● **AIM**: Leave out the images; return the rest of the data exactly.

● **DATASET SECTION**:
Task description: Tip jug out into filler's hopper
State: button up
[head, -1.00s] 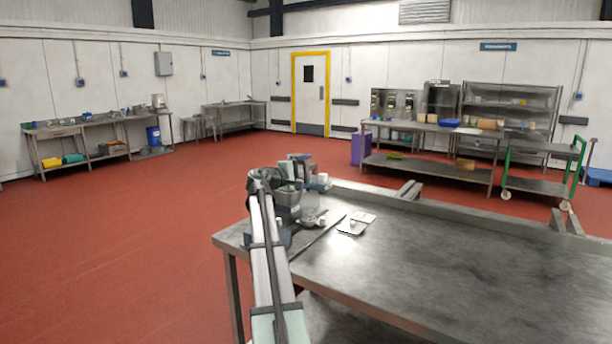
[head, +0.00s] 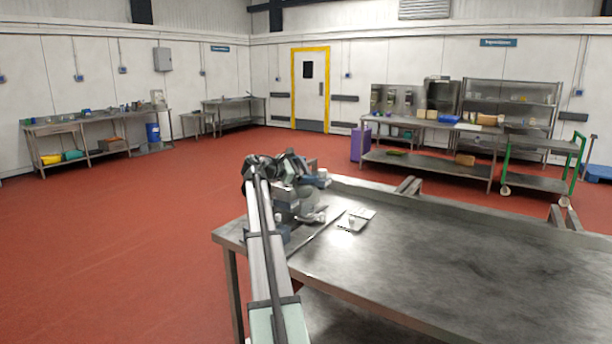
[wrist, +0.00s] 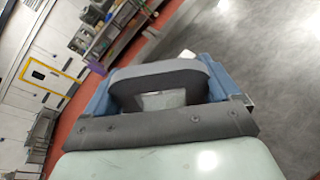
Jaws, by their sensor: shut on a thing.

● **ANSWER FOR THIS EXERCISE**:
Task description: Tip jug out into filler's hopper
State: button up
[head, -1.00s] 
[head, +0.00s] 
[wrist, +0.00s] 
Jaws, by their sensor: shut on a thing.

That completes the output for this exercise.